Parks was an accomplished automobile writer and hobbyist, and co-founder and first editor of the magazine Hot Rod in the late 1940s. He was also instrumental in the founding of Motor Trend magazine in 1948. As editor of Hot Rod, he began to promote safety in the organization of drag racing, both in the magazine and by organizing "Safety Safaris," the first of which toured the United States in 1954, teaching drag race organization and safety at tracks around the country. This was the first concerted effort in getting racers off the streets and onto controlled race tracks.
In 1951, he founded the National Hot Rod Association, which stands today as the largest motorsports sanctioning body in the world, and became its president for several decades after leaving the magazine business. His wife, Barbara, who preceded him in death in 2006, worked for the NHRA as its Chief Secretary in its formative years.

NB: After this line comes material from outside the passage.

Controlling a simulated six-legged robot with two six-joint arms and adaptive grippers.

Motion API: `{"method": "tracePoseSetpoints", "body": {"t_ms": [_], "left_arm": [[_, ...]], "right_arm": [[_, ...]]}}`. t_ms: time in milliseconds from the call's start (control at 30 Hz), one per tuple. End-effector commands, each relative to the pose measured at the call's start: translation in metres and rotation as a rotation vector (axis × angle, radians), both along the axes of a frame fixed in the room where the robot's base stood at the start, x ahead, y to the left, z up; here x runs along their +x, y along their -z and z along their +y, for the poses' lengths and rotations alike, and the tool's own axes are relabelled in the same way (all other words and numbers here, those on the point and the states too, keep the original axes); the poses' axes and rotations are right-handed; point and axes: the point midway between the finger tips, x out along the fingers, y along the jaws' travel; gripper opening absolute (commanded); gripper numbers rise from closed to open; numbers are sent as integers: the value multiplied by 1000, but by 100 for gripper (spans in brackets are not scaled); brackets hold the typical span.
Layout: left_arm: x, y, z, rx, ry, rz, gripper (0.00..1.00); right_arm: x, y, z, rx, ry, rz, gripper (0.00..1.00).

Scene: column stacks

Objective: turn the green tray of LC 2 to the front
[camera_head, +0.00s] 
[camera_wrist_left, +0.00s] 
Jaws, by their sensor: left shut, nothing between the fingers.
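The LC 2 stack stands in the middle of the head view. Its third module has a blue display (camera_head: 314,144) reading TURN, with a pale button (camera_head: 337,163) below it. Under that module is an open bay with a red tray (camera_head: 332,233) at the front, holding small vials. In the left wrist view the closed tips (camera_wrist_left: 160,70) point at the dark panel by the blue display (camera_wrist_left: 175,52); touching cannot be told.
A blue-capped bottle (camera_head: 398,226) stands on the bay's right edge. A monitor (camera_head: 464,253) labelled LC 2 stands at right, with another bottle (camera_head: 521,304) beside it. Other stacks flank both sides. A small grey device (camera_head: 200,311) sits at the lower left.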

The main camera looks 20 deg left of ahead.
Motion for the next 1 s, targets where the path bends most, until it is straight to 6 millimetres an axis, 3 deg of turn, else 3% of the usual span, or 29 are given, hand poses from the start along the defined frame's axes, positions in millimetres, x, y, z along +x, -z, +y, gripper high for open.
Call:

Parks played a part in promoting drag racing outside of the United States, organizing tours to England in 1964 and 1965, in collaboration with Sydney Allard, and to Australia in 1966.
Winners of National Hot Rod Association national events are awarded a trophy statue nicknamed the Wally. The trophy is a bronze statue of a Top Gas racer next to a tire on a wooden platform. As the NHRA celebrated its 60th anniversary season in 2011, pewter Wally trophies were awarded to all of the winners during that season. Other events celebrating milestones may award Wally trophies in varying colors.
Parks died in 2007 due to complications from pneumonia, at the age of 94. Prior to his death, he was chairman of the Wally Parks NHRA Motorsports Museum in Pomona, California.

Awards

Parks was inducted into the International Motorsports Hall of Fame in 1992.
He was inducted into the Motorsports Hall of Fame of America in 1993.